1. Nikolai Klindt - 13+1 (1,2*,2,2,3,3) (I raz w siódemce kolejki) - Duńczyk był najlepszym zawodnikiem swojej drużyny w wygranym meczu z Lokomotivem. Co więcej Klindt wygrał dwa biegi w końcówce spotkania, gdy decydowały się losy zwycięstwa.
2. Grigorij Łaguta - 12 (3,d,2,3,3,1) (I) - Rosjanin przyzwyczaił nas, że przed własną publicznością jest groźny dla wszystkich. Na wyjazdach jeździ w kartkę, ale akurat w Rybniku był świetny, a jego dorobek mógł być większy, ale miał defekt na prowadzeniu.
3. Michał Szczepaniak - 13+1 (2*,3,3,3,2) (I) - Kolejny debiutant w siódemce kolejki.

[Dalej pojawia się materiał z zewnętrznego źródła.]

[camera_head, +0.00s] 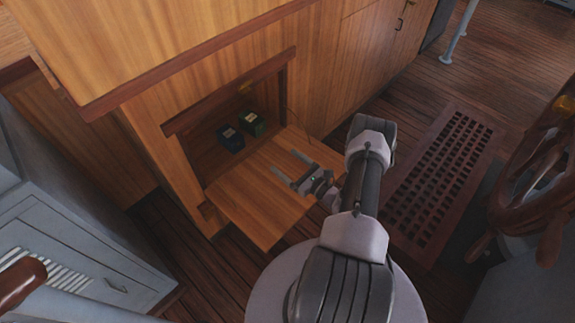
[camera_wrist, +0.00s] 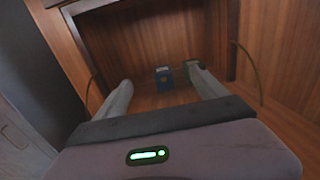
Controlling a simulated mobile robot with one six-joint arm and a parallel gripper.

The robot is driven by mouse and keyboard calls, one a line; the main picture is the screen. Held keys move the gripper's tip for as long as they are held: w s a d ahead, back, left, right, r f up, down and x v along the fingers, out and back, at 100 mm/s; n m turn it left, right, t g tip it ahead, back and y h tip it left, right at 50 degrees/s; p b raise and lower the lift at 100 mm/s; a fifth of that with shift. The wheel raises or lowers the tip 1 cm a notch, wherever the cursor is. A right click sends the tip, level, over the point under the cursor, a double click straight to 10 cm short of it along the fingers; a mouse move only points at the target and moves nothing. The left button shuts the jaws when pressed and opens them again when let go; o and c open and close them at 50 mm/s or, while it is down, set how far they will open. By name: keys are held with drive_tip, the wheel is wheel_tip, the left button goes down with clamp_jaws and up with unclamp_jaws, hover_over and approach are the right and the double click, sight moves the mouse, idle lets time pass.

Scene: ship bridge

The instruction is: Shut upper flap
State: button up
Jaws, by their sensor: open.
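The wooden flap (camera_head: 262,190) is folded down and lies about level in front of an open compartment in the wooden cabinet. My gripper (camera_head: 292,169) is over the flap, open and empty. Whether it touches the flap cannot be told. In the wrist view my two fingers (camera_wrist: 160,88) are spread and point toward the compartment opening. A thin stay (camera_wrist: 249,72) runs at the right side of the opening.
A dark blue box (camera_head: 230,138) and a dark green box (camera_head: 252,123) stand inside the compartment. A grey locker (camera_head: 75,245) is at the lower left. A wooden ship's wheel (camera_head: 530,185) is at the right. A floor grating (camera_head: 440,180) lies between.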

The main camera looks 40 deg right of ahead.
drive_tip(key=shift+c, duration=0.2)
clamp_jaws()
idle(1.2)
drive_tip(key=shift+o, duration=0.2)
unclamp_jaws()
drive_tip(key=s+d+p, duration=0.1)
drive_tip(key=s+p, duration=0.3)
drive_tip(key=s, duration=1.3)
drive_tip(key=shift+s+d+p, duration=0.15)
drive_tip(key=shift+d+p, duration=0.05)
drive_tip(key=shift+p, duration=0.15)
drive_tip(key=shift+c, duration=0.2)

Starszy z braci był gwiazdą spotkania Startu Gniezno z Wybrzeżem Gdańsk. Szczepaniak przegrał tylko raz - w ostatnim biegu z Magnusem Zetterstroemem, który również trafił do naszego zestawienia.
4. Magnus Zetterstroem - 15 (3,3,2,3,1,3) (II) - W świetnym meczu w Gnieźnie Szwed jak równy z równym walczył z przedstawicielami gospodarzy, jako jedyny pokonał Szczepaniaka, najwięcej razy ze wszystkich dojeżdżał do mety na pierwszym miejscu.
5. Krzysztof Buczkowski - 13+2 (2*,3,3,2*,3) (I) - Komplet punktów w pierwszym meczu sezonu musi budzić szacunek. Buczek był ojcem zwycięstwa GTŻ Grudziądz z PSŻ Poznań.
6. Adrian Szewczykowski - 9+1 (1*,-,2,3,3,0,0) (II) - Tego nie spodziewał się nikt - wypożyczony z Gorzowa młodzieżowiec był czołowym zawodnikiem Skorpionów w meczu w Grudziądzu i po raz pierwszy w karierze pojechał w ostatnim biegu.
7. Artiom Łaguta - 9 (2,3,3,0,1) (II) - Drugi z rosyjskiego rodzeństwa pojechał w Rybniku może trochę gorzej niż starszy brat, ale 9 punktów w wyjazdowym meczu jak na młodzieżowca, to wynik, który należy wyróżnić.
7 kolejki tworzona jest zgodnie z obowiązującymi przepisami w rozgrywkach o DMP I ligi - w składzie musi być przynajmniej trzech zawodników krajowych, zawodnik z numerem 6 musi być zawodnikiem krajowym, w składzie nie może być więcej niż dwóch zawodników uczestniczących w cyklu GP.